— start Exercise inputs —

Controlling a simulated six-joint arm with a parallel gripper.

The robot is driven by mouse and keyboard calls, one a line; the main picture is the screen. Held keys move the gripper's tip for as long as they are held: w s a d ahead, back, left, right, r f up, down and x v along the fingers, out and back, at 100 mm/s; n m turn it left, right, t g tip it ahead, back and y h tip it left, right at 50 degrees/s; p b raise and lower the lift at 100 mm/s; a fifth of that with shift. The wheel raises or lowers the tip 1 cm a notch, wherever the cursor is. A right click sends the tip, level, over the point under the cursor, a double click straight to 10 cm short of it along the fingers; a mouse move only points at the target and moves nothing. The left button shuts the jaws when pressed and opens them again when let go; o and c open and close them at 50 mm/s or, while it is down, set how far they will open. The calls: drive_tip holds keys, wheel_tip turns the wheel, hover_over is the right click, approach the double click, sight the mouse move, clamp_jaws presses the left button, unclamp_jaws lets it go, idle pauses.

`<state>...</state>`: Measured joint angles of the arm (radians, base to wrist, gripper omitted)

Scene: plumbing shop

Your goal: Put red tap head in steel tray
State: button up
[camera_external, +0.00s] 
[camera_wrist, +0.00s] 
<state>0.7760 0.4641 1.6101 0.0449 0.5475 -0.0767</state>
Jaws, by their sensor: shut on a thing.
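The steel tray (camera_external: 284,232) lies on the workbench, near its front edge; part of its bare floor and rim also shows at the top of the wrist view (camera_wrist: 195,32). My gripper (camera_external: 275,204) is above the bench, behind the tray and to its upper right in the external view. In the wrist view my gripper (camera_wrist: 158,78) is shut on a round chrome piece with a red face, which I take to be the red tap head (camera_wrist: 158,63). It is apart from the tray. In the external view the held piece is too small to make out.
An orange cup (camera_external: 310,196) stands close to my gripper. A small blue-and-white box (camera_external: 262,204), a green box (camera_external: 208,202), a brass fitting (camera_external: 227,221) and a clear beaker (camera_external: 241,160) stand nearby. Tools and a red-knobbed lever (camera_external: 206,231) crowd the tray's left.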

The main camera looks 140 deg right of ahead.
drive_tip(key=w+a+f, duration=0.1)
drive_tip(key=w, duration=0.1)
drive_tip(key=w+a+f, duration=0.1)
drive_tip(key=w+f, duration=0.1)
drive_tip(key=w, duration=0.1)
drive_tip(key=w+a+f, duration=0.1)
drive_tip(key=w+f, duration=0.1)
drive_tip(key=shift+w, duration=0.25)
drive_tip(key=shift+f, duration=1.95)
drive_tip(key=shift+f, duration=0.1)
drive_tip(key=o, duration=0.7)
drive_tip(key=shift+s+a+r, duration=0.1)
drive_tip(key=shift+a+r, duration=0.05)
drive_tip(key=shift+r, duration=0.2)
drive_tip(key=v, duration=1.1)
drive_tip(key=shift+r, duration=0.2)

— end Exercise inputs —
— start Exercise inputs —

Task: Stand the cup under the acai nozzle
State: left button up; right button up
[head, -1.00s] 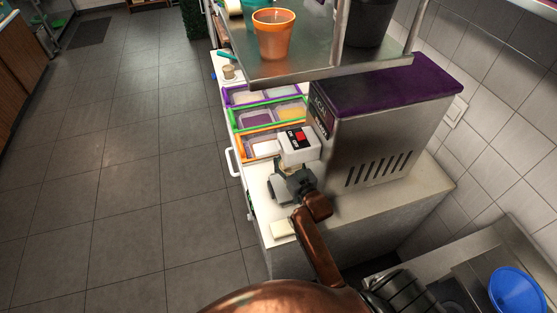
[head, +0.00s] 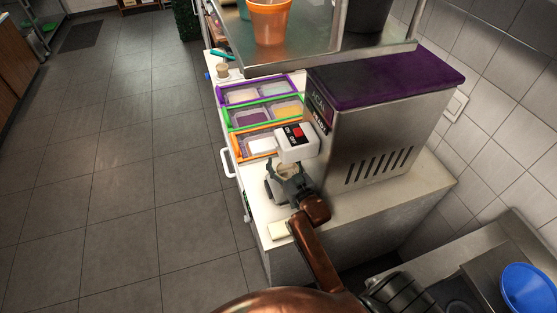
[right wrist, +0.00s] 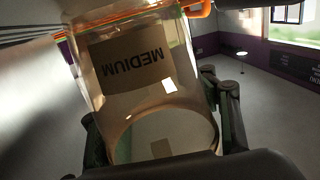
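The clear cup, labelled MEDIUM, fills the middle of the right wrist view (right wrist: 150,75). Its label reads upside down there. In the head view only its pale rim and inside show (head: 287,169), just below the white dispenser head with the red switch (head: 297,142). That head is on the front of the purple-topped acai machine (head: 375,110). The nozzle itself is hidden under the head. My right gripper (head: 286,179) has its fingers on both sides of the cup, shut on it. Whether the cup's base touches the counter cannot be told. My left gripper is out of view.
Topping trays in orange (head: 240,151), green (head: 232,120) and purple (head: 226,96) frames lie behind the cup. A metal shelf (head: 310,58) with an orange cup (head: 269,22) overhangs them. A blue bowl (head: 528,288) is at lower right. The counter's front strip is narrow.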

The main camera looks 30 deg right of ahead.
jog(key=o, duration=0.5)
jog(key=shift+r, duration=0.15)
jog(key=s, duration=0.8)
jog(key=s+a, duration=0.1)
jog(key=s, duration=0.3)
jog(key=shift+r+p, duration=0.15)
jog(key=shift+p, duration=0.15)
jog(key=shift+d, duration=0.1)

— end Exercise inputs —

- Required work: Begin with the line containing "State: button up", end with the line containing "<state>0.7760 0.4641 1.6101", and transcribe exactly every line in that span, with nothing added.

- Solution for this exercise:
State: button up
[camera_external, +0.00s] 
[camera_wrist, +0.00s] 
<state>0.7760 0.4641 1.6101 0.0449 0.5475 -0.0767</state>

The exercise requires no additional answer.